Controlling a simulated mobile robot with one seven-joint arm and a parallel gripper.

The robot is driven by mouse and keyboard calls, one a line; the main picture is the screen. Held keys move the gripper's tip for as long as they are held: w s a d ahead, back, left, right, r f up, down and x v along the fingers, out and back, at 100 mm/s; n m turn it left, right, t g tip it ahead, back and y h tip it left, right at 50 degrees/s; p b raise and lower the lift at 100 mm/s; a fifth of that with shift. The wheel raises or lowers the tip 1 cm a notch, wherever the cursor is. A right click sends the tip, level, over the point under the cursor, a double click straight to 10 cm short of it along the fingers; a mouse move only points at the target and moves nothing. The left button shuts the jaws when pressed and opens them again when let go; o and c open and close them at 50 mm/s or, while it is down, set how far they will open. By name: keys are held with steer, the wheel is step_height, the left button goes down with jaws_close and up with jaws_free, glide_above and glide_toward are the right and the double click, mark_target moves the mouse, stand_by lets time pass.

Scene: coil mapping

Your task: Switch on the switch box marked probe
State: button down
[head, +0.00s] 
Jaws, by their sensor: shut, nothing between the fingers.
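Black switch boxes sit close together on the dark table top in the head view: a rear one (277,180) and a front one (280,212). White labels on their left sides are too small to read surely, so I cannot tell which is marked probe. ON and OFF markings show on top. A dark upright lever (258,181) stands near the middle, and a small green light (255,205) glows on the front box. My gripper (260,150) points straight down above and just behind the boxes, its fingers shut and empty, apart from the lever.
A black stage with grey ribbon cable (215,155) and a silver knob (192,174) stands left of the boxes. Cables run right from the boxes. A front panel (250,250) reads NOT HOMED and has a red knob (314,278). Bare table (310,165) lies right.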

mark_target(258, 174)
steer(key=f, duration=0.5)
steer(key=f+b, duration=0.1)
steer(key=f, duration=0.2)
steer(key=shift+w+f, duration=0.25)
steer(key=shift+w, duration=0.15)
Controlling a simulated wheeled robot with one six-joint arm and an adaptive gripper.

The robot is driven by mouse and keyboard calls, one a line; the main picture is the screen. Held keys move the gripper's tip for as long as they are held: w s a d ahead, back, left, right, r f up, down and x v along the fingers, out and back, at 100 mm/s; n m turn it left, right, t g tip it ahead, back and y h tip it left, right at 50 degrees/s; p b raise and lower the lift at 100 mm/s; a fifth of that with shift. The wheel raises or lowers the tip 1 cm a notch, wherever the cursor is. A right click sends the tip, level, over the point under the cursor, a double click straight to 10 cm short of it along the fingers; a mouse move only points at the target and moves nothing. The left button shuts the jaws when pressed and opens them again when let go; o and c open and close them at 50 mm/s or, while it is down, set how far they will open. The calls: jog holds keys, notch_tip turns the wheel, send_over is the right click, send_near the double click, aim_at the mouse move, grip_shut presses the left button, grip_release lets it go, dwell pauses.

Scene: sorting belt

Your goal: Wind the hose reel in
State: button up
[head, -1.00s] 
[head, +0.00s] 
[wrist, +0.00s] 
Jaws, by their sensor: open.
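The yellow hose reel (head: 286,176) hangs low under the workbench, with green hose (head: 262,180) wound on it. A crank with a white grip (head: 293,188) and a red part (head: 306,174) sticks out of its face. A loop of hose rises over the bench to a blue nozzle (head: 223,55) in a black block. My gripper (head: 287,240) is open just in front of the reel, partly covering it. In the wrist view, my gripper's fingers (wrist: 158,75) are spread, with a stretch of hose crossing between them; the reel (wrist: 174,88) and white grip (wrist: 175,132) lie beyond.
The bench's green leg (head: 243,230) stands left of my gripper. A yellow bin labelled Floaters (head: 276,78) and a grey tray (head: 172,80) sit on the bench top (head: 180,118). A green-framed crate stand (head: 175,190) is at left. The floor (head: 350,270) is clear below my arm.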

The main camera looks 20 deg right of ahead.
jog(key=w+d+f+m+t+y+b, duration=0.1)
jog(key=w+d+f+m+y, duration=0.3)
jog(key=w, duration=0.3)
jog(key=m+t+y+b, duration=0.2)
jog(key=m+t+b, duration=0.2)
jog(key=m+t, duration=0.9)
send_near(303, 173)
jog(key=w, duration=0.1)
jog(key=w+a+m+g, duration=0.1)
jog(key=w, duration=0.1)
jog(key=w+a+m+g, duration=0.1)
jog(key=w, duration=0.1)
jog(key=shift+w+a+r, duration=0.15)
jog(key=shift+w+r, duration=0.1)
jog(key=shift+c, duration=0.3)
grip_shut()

....

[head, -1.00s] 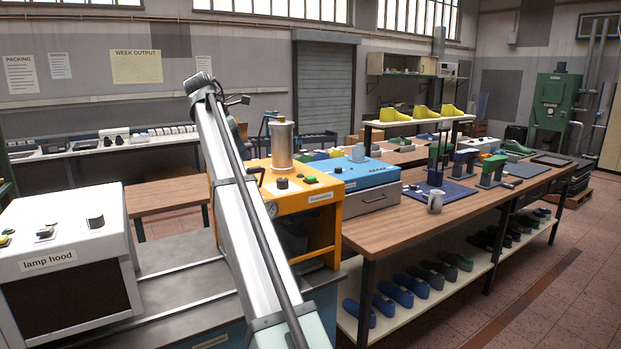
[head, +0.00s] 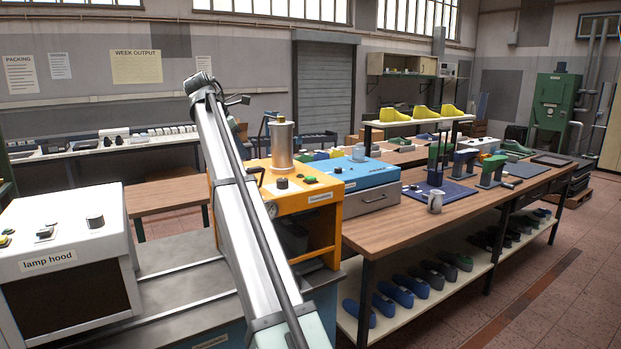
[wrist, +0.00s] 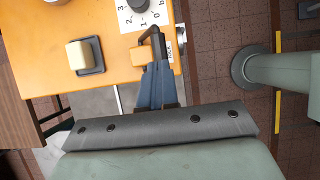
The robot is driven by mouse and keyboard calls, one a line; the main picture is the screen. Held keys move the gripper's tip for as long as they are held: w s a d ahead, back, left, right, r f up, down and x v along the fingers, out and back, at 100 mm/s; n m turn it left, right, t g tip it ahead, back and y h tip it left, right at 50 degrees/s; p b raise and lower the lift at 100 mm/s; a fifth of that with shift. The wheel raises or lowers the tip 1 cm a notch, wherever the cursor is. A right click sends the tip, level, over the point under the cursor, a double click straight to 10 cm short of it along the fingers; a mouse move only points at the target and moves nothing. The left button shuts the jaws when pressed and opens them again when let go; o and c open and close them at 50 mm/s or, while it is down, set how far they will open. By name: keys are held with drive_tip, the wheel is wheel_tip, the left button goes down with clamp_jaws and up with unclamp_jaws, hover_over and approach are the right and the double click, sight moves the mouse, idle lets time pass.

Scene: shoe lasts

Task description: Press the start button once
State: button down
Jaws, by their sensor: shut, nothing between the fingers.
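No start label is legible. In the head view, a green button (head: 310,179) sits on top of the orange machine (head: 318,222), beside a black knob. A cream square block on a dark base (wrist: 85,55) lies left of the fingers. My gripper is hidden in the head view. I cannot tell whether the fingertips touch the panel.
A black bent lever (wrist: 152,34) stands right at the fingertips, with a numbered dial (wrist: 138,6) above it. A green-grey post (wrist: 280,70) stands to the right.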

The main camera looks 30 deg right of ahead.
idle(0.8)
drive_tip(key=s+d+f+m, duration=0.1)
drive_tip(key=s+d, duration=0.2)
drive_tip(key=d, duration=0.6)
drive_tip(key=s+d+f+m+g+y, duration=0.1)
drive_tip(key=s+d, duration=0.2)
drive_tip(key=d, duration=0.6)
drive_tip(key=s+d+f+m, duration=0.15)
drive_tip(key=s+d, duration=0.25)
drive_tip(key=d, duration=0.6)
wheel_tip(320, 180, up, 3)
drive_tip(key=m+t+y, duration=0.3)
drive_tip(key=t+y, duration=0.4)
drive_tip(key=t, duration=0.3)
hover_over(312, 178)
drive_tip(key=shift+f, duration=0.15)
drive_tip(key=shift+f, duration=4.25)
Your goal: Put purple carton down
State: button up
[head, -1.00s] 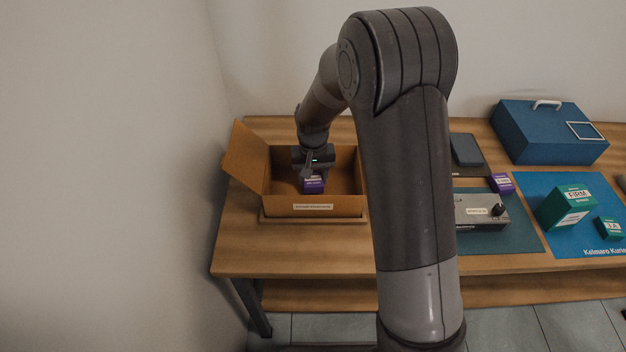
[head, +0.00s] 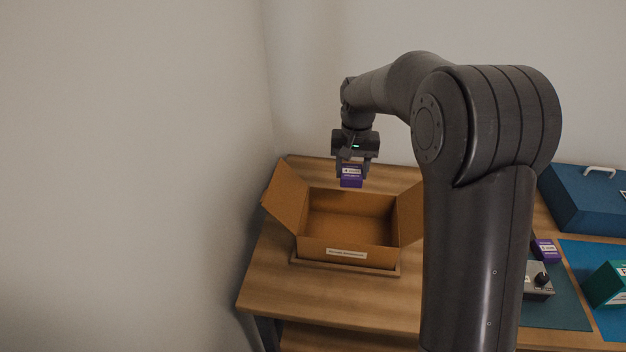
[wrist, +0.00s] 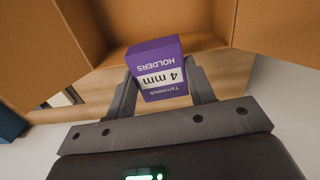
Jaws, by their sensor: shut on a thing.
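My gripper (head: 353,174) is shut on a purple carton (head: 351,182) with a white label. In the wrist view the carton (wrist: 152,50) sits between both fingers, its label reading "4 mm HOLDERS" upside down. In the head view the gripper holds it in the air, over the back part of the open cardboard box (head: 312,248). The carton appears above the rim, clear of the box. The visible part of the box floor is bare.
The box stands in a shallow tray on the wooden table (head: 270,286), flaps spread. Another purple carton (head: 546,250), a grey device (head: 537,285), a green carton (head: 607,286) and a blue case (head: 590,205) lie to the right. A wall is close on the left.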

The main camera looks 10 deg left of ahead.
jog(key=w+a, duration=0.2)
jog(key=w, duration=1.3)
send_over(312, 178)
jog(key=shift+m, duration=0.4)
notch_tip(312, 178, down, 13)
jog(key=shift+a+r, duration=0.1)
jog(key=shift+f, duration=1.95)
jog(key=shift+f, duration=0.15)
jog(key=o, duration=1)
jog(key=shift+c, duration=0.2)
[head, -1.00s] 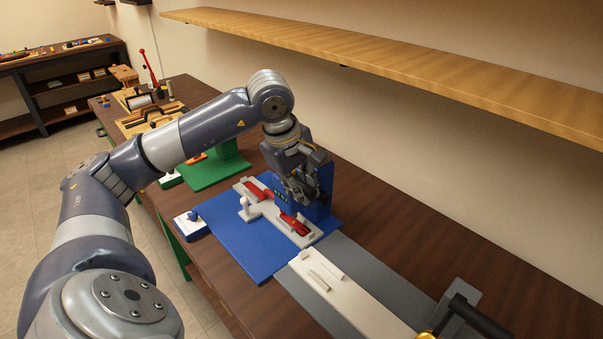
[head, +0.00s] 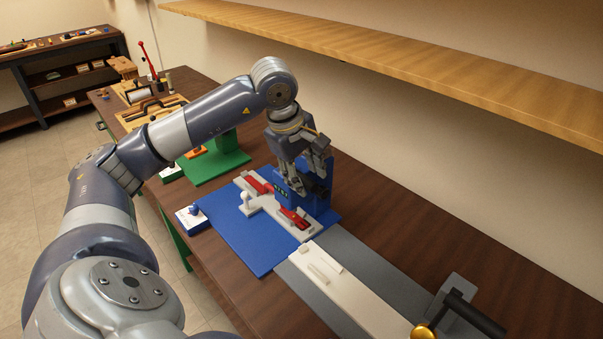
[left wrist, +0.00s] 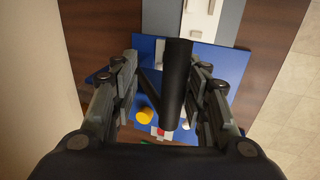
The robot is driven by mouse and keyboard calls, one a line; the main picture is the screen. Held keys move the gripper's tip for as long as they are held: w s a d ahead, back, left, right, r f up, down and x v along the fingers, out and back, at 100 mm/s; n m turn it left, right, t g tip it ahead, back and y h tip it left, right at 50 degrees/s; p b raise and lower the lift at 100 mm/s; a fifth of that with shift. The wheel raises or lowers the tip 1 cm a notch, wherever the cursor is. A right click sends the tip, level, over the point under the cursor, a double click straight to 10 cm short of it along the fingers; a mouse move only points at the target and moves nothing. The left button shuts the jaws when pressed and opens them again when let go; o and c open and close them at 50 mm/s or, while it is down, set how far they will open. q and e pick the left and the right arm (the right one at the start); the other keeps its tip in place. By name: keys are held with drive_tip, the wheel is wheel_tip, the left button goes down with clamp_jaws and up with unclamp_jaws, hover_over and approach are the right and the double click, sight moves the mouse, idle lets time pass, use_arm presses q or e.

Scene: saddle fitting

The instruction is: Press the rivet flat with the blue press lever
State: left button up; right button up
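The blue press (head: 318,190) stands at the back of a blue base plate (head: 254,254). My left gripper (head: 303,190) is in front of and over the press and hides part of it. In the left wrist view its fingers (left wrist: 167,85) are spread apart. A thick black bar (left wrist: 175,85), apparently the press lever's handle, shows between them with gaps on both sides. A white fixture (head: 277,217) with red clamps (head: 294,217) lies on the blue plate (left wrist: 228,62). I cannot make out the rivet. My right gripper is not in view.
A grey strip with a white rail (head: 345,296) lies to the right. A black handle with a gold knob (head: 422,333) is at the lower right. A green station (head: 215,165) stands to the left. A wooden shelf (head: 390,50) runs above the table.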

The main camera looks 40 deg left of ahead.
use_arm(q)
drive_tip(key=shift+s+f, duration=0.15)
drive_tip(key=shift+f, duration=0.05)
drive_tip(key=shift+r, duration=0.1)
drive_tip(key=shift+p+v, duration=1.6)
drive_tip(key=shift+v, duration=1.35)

....

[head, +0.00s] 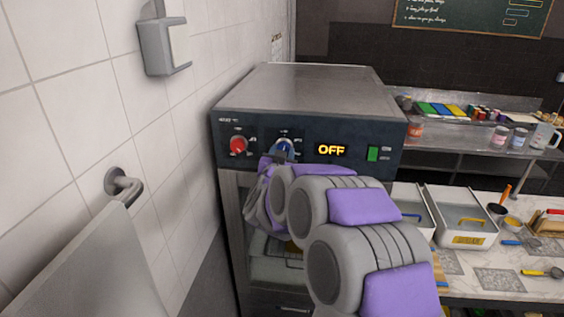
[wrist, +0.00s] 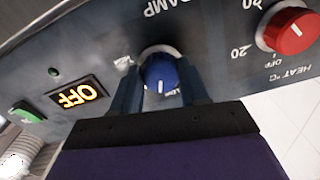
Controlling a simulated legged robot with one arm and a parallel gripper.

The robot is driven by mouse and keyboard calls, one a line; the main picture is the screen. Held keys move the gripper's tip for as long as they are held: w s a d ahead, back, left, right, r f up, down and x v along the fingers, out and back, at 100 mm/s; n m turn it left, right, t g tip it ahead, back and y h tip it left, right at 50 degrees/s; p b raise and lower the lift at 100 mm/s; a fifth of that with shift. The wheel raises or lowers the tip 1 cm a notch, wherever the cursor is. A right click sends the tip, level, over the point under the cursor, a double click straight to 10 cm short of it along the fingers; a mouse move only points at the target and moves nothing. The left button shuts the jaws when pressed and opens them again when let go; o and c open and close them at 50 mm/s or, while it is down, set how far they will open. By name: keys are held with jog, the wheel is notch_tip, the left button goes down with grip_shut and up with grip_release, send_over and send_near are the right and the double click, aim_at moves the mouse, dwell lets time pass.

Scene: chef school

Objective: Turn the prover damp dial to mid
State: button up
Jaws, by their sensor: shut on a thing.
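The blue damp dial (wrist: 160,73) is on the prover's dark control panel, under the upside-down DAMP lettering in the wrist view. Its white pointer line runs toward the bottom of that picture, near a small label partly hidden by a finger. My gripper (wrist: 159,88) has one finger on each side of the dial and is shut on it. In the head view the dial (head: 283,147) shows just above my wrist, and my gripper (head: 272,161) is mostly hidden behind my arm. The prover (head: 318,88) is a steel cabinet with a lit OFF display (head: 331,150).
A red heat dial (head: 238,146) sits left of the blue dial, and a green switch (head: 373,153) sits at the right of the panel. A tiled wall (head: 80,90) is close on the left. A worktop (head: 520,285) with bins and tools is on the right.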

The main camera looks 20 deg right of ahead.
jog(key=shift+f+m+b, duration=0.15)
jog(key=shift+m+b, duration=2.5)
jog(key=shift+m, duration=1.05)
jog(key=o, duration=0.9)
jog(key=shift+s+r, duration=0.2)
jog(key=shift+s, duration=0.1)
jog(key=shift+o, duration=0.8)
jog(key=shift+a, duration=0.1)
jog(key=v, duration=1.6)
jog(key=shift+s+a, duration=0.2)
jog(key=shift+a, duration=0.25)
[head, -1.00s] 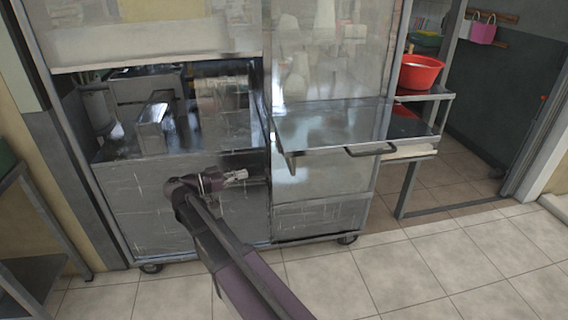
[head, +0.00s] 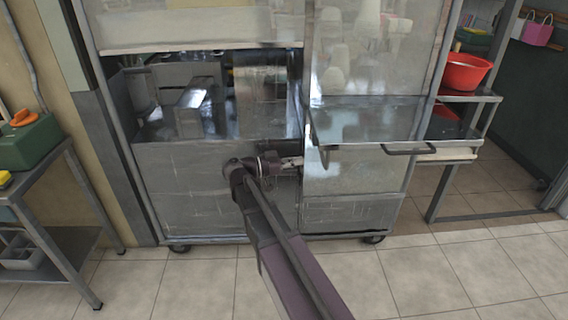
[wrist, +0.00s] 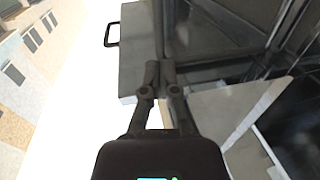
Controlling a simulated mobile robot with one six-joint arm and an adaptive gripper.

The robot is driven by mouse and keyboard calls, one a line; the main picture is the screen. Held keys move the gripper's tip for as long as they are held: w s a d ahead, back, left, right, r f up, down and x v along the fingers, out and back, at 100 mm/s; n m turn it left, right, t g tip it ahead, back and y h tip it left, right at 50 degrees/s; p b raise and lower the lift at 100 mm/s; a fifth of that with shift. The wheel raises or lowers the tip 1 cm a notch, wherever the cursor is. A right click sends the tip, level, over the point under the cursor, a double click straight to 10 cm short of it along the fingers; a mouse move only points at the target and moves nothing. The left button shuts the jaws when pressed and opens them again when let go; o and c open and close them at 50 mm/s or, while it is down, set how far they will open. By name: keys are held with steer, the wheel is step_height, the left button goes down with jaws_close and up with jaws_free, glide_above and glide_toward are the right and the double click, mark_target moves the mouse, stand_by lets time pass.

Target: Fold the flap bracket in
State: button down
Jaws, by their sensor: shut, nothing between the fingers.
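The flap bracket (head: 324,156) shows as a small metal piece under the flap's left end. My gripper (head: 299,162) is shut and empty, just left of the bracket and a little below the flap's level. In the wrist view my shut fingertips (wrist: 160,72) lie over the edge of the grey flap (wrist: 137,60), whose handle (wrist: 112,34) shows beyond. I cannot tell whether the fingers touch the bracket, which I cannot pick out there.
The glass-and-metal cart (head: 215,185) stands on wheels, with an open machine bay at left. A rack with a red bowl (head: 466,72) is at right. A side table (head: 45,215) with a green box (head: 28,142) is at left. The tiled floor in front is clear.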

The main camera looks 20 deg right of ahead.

....

-- Exercise --
Write out each line of the data that holds the string "Scene".

-- Complete response --
Scene: coil mapping
Scene: sorting belt
Scene: shoe lasts
Scene: saddle fitting
Scene: chef school

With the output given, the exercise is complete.